To determine the extension in the length of the wire, we can use the formula derived from Young's modulus:

$$ \text{Young's Modulus (Y)} = \frac{\text{Stress}}{\text{Strain}} $$

Where:

Stress ($$\sigma$$) is given by:

$$ \sigma = \frac{F}{A} $$

and Strain ($$\epsilon$$) is:

$$ \epsilon = \frac{\Delta L}{L} $$

Here,

• $$F$$ is the force exerted,
• $$A$$ is the cross-sectional area,
• $$\Delta L$$ is the change in length,
• $$L$$ is the original length.

We are given:

• $$F = 200 \mathrm{~N}$$ (each person pulls with this force, but the total force in the wire should be considered as the tension experienced by one side, so it still remains 200 N),
• $$A = 2 \mathrm{~cm}^2 = 2 \times 10^{-4} \mathrm{~m}^2$$,
• $$L = 2 \mathrm{~m}$$,
• $$Y = 1 \times 10^{11} \mathrm{~N} \mathrm{~m}^{-2}$$.

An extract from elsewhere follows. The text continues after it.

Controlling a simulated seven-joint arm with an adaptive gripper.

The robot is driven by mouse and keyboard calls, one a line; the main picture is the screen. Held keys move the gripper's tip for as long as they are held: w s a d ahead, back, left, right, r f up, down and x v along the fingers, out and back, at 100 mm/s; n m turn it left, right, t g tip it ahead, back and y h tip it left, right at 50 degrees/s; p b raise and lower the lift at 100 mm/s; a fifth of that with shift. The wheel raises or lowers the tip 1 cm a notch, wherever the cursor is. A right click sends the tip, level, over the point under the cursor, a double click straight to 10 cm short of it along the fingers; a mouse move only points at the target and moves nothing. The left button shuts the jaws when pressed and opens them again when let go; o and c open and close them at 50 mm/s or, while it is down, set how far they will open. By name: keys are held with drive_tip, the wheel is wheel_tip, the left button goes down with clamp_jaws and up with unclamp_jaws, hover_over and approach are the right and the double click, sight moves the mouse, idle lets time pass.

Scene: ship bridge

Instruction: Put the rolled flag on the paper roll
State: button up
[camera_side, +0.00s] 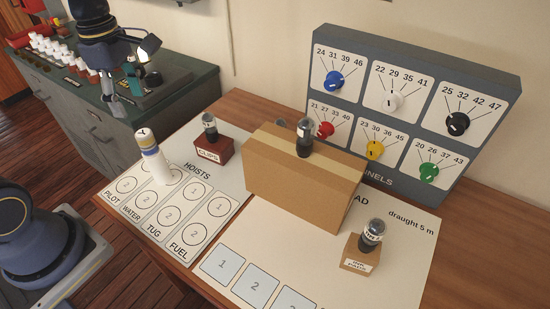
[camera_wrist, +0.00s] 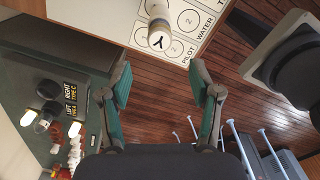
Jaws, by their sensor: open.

First, calculate the stress ($$\sigma$$):

$$ \sigma = \frac{200 \mathrm{~N}}{2 \times 10^{-4} \mathrm{~m}^2} = 10^6 \mathrm{~N} \mathrm{~m}^{-2} $$

Using Young’s modulus formula:

$$ Y = \frac{\text{Stress}}{\text{Strain}} \implies \text{Strain} = \frac{\text{Stress}}{Y} $$

Thus, the strain ($$\epsilon$$) is:

$$ \epsilon = \frac{10^6 \mathrm{~N} \mathrm{~m}^{-2}}{1 \times 10^{11} \mathrm{~N} \mathrm{~m}^{-2}} = 10^{-5} $$

Now, relate the strain to the change in length:

$$ \epsilon = \frac{\Delta L}{L} \implies \Delta L = \epsilon \times L = 10^{-5} \times 2 \mathrm{~m} = 2 \times 10^{-5} \mathrm{~m} $$

Convert this change in length to micrometers:

$$ 1 \mathrm{~m} = 10^6 \mu \mathrm{m} $$

$$ 2 \times 10^{-5} \mathrm{~m} = 2 \times 10^{-5} \times 10^6 \mu \mathrm{m} = 20 \mu \mathrm{m} $$

Therefore, the wire will extend in length by $$20 \mu \mathrm{m}$$.